**Problem details:** Locate the string "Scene" in the records below. Copy every line where it occurs.

**Records to use:**

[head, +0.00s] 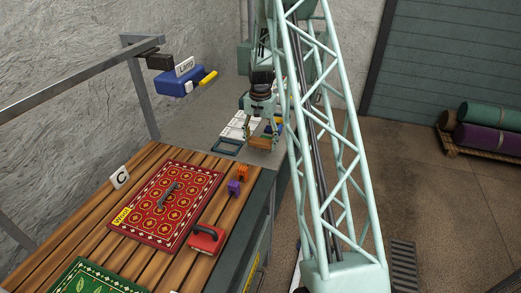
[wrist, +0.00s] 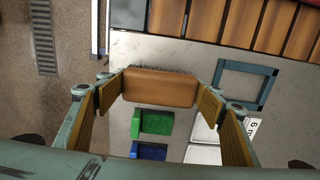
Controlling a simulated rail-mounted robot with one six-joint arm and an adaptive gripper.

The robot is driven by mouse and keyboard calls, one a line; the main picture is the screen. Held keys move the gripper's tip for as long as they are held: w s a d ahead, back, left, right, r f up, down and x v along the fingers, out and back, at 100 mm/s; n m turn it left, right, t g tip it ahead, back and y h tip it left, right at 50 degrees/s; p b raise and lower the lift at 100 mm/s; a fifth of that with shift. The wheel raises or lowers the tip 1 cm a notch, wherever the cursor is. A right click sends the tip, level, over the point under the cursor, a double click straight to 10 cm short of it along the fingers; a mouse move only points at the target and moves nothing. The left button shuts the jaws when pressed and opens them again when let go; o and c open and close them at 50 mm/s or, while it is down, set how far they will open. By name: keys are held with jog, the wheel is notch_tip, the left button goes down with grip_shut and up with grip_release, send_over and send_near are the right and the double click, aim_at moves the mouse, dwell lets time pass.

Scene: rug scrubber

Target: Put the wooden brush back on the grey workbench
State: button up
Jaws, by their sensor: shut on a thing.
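The wooden brush (wrist: 160,87) is a brown block with dark bristles along its far edge in the wrist view. My gripper (head: 261,137) is shut on it, with a yellow-brown finger pad at each end of the block. In the head view the brush (head: 259,144) hangs below the gripper at the near end of the grey workbench (head: 200,121). The bare grey top (wrist: 185,53) shows around the brush in the wrist view. I cannot tell whether the brush touches the top.
A blue-grey square frame (wrist: 247,85), a green block (wrist: 157,121) and a blue block (wrist: 149,151) lie on the workbench. The slatted wooden table (head: 141,165) adjoins it, with a red rug (head: 154,218), a red scrubber (head: 207,239) and small purple (head: 234,188) and orange blocks (head: 243,172).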

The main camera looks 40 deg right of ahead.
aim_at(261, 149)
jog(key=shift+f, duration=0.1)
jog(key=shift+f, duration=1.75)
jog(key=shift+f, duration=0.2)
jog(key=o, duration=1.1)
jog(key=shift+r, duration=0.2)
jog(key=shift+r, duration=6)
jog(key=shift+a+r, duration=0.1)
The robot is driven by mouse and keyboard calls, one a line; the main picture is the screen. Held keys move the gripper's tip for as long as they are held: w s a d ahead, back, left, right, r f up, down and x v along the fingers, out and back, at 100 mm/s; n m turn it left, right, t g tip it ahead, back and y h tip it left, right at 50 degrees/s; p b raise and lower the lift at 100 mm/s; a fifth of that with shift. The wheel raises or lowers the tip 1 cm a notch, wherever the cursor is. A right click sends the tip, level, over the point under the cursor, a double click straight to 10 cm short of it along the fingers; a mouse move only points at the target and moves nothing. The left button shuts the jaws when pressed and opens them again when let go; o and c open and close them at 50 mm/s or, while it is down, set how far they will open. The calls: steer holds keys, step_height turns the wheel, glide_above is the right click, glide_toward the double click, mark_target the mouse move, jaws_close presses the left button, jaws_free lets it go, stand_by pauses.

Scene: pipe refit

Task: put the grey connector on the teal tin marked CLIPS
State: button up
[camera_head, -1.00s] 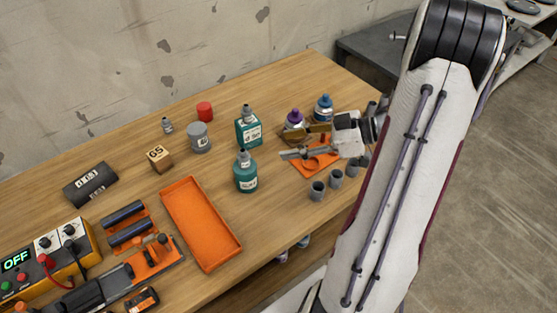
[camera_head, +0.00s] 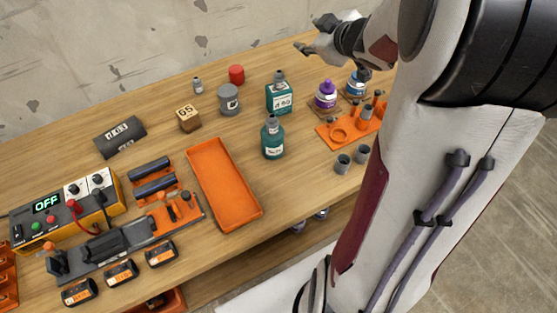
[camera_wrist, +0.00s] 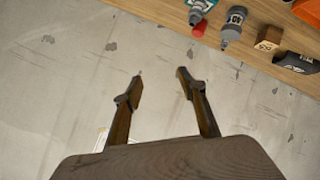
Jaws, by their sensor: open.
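A square teal tin (camera_head: 280,99) stands near the back middle of the bench. A grey nozzle-shaped piece (camera_head: 279,77) sits upright on top of it. A round teal container (camera_head: 272,143) with a grey top stands in front. Their labels are too small to read, so I cannot tell which says CLIPS. A small grey piece (camera_head: 198,86) stands at the back left; I cannot tell which grey piece is the named connector. My gripper (camera_head: 308,34) is open, raised near the wall, above and apart from the tins. In the wrist view its fingers (camera_wrist: 160,76) are empty.
A grey canister (camera_head: 229,101), red cap (camera_head: 237,74) and wooden block (camera_head: 189,119) stand along the back. A purple-topped bottle (camera_head: 325,95) and orange holder (camera_head: 338,134) are at right. An orange tray (camera_head: 225,186) lies empty in the middle.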

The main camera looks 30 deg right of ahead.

**Solution for this exercise:**
Scene: rug scrubber
Scene: pipe refit

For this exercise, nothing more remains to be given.